Below this line are records; write out exactly the lines from the one containing "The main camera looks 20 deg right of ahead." through the one containing "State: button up", with the pictures left out.

◆ Rows about robot tasks
============
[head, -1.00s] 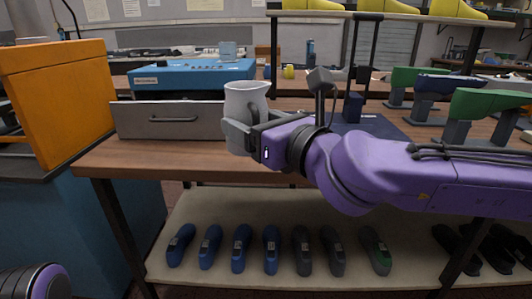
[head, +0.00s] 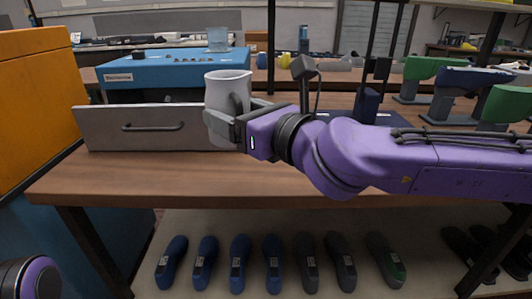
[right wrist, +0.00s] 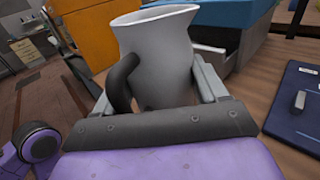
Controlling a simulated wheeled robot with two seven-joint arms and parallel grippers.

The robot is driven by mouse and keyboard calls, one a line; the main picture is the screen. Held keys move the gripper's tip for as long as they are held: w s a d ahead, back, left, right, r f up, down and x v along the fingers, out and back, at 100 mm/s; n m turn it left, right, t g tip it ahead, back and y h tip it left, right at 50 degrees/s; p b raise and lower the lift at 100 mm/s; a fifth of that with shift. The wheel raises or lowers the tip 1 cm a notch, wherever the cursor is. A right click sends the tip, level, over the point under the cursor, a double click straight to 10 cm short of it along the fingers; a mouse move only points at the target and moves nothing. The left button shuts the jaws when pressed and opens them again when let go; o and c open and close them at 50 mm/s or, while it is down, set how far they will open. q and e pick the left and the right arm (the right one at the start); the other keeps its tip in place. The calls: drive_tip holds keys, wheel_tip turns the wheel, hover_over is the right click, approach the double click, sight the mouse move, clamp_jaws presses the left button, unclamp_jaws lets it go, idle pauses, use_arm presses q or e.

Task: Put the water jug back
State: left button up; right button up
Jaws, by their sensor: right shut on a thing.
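The water jug (head: 226,90) is white-grey with a dark handle. My right gripper (head: 232,125) is shut on it and holds it upright, in front of the open drawer. In the right wrist view the jug (right wrist: 160,55) stands between the two fingers of my right gripper (right wrist: 170,90), with the dark handle toward the camera. Whether the jug's base touches the table is hard to tell. At the lower left of the head view a purple and dark round part of my left arm shows; the left gripper is not in view.
A grey drawer (head: 110,128) sticks out of the blue cabinet (head: 170,72), left of the jug. An orange panel (head: 38,100) stands at the far left. Green and blue shoe lasts (head: 430,70) stand on the right. The wooden table (head: 180,175) is clear in front. Several lasts lie on the lower shelf (head: 210,225).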

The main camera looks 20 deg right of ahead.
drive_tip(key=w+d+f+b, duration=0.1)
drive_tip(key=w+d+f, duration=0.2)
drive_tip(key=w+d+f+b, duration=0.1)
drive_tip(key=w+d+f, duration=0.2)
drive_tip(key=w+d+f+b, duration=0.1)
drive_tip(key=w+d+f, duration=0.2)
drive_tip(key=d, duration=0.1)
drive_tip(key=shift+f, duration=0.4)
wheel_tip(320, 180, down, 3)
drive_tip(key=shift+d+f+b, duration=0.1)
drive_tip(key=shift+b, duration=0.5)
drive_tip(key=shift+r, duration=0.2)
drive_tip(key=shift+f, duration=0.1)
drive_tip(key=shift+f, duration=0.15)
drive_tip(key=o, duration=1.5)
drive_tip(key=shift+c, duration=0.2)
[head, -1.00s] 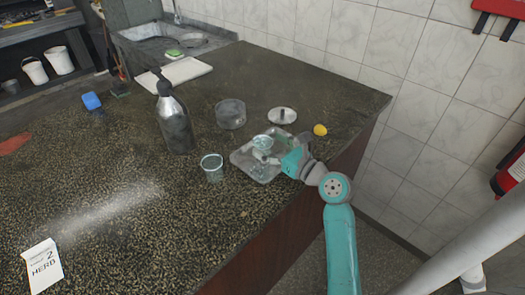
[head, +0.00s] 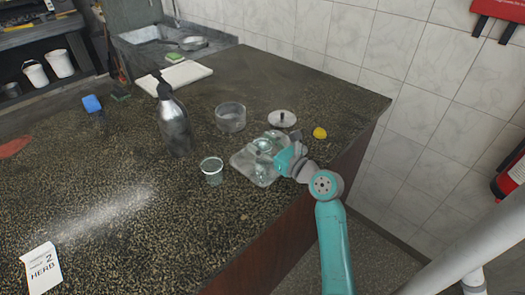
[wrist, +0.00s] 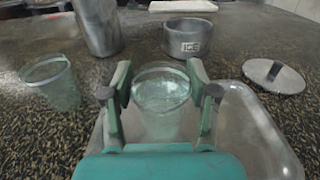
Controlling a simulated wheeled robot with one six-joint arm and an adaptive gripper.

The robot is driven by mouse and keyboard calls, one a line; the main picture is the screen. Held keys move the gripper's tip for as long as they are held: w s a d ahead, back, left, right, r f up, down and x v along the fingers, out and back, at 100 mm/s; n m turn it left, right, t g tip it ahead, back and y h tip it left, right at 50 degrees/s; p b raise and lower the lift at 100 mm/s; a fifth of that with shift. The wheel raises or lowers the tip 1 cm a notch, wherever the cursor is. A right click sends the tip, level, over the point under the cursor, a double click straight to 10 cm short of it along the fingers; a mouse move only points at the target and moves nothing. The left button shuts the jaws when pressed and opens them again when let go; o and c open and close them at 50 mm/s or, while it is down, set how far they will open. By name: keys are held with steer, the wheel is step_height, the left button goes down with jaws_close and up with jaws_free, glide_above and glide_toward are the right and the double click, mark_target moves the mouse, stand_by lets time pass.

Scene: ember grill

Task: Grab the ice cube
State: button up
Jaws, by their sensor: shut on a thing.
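No ice cube can be made out in either view. A round grey container labelled ICE (wrist: 190,44) stands open on the counter; it also shows in the head view (head: 230,121), but its contents are too unclear to tell. My gripper (wrist: 160,98) is shut on a clear glass (wrist: 162,101), with one finger on each side of it. In the head view my gripper (head: 268,152) is over the clear tray (head: 249,171). I cannot tell whether the glass touches the tray.
A second clear glass (head: 212,171) stands left of the tray, with a metal bottle (head: 175,125) behind it. A round lid (head: 282,119) and a yellow lemon-like item (head: 319,133) lie behind and right. The left front counter is mostly clear, apart from a HERB card (head: 42,270).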

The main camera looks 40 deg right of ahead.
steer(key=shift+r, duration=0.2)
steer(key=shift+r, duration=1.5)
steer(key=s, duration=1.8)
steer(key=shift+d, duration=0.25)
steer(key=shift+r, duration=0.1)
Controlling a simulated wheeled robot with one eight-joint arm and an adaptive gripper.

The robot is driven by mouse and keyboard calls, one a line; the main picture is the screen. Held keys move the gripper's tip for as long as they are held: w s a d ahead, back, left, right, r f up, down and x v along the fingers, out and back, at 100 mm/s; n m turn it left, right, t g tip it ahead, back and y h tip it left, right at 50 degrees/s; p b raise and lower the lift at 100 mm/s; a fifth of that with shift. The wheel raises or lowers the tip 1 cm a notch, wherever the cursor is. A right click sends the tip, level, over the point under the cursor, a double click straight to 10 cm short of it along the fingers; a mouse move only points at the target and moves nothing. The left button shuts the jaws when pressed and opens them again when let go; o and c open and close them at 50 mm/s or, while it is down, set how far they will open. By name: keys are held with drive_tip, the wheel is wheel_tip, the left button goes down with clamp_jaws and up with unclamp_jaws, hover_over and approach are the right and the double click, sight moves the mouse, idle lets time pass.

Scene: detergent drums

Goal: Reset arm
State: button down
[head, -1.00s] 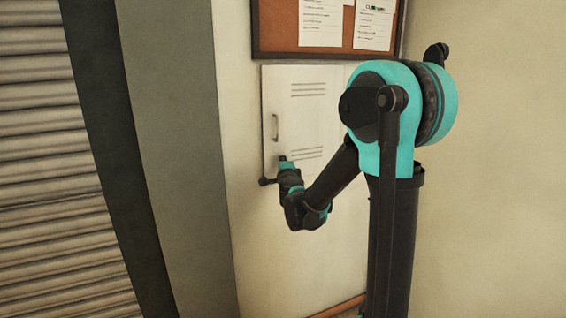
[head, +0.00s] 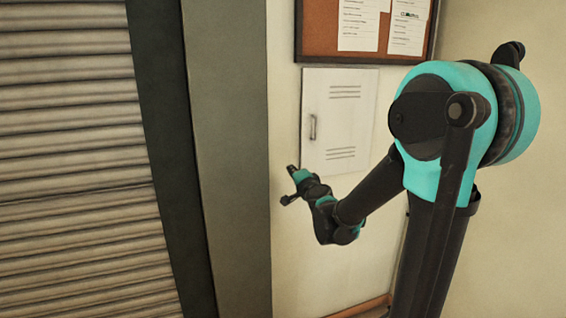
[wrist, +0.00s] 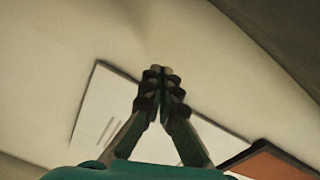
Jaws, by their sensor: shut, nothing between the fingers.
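My gripper (head: 288,183) shows in the head view at the end of my bent arm, to the lower left of a closed white cabinet door. In the wrist view my gripper (wrist: 161,72) has its two fingertips together with nothing between them. The white wall cabinet (head: 339,112) has a vertical handle on its left side and vent slots. It also shows in the wrist view (wrist: 95,112), partly behind the fingers.
A cork board (head: 312,35) with papers hangs above the cabinet; its corner shows in the wrist view (wrist: 270,162). A slatted roller shutter (head: 70,170) and a dark frame (head: 178,170) stand at the left. The wall below the cabinet is bare.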

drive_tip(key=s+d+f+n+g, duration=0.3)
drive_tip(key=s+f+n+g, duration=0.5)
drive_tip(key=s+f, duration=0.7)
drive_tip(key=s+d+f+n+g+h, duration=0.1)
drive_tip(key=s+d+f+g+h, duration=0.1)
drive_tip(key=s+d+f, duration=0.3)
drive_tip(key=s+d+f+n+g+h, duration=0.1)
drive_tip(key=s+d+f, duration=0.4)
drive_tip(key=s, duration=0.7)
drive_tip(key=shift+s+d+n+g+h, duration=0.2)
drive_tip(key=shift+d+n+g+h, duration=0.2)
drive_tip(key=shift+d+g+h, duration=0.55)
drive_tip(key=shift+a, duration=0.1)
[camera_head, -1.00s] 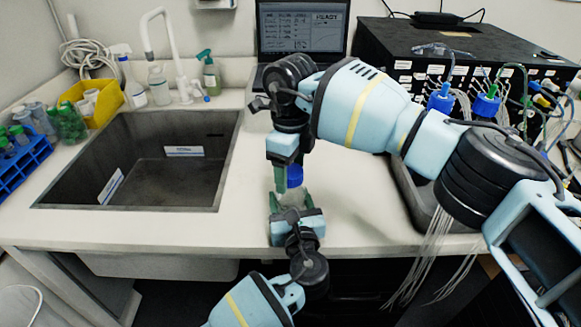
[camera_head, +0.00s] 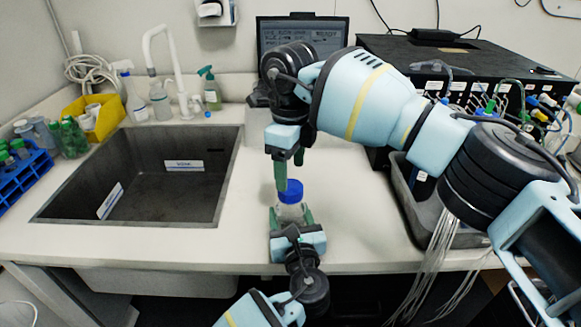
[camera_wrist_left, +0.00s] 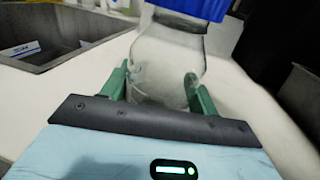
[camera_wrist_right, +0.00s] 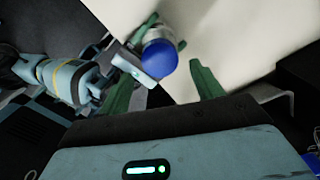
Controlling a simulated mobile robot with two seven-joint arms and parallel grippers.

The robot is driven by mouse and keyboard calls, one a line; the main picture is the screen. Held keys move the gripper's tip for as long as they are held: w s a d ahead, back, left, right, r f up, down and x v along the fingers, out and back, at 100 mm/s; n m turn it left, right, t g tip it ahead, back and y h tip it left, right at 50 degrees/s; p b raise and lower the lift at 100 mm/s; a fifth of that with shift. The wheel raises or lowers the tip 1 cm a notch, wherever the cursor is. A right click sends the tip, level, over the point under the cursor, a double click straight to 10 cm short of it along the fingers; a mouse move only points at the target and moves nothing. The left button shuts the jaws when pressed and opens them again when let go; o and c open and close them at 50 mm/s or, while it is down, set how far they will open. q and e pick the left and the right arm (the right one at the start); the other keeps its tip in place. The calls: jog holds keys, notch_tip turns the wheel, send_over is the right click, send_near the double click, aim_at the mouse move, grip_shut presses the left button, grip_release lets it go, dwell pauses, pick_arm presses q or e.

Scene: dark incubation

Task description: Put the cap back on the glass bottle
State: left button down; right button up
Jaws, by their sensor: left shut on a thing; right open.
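The glass bottle (camera_head: 291,211) stands upright near the counter's front edge, with the blue cap (camera_head: 291,190) sitting on its mouth. The bottle also shows in the left wrist view (camera_wrist_left: 165,62), and the cap shows in the right wrist view (camera_wrist_right: 160,63). My left gripper (camera_head: 292,222) is shut on the bottle's body, one green finger on each side. My right gripper (camera_head: 289,177) is open and empty, its fingers just above and beside the cap. In the right wrist view the cap lies beyond and between the open fingers (camera_wrist_right: 160,85). Whether the cap is screwed tight cannot be told.
A dark sink (camera_head: 145,175) lies to the left. A grey tray (camera_head: 425,215) and a black box (camera_head: 450,65) are at the right. The counter (camera_head: 345,215) between is mostly clear.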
============
◆ Output for this task
The main camera looks 20 deg right of ahead.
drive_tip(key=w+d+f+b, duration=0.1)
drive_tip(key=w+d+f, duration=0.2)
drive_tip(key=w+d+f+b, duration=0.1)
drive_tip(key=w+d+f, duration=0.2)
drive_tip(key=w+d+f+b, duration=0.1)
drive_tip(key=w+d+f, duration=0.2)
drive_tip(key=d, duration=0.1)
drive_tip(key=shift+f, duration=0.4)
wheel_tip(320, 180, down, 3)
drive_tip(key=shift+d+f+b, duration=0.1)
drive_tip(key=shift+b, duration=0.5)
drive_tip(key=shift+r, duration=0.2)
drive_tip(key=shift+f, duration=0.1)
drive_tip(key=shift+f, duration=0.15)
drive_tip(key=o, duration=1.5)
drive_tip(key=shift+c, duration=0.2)
[head, -1.00s] 
[head, +0.00s] 
[wrist, +0.00s] 
Controlling a simulated wheeled robot with one six-joint arm and an adaptive gripper.

The robot is driven by mouse and keyboard calls, one a line; the main picture is the screen. Held keys move the gripper's tip for as long as they are held: w s a d ahead, back, left, right, r f up, down and x v along the fingers, out and back, at 100 mm/s; n m turn it left, right, t g tip it ahead, back and y h tip it left, right at 50 degrees/s; p b raise and lower the lift at 100 mm/s; a fifth of that with shift. The wheel raises or lowers the tip 1 cm a notch, wherever the cursor is. A right click sends the tip, level, over the point under the cursor, a double click straight to 10 cm short of it along the fingers; a mouse move only points at the target and moves nothing. The left button shuts the jaws when pressed and opens them again when let go; o and c open and close them at 50 mm/s or, while it is down, set how far they will open. By name: keys are held with steer, the wheel is step_height, the left button goes down with jaws_close and up with jaws_free, glide_above and glide_toward are the right and the double click, mark_target moves the mouse, stand_by lets time pass.

Scene: ember grill

Task: Grab the ice cube
State: button up

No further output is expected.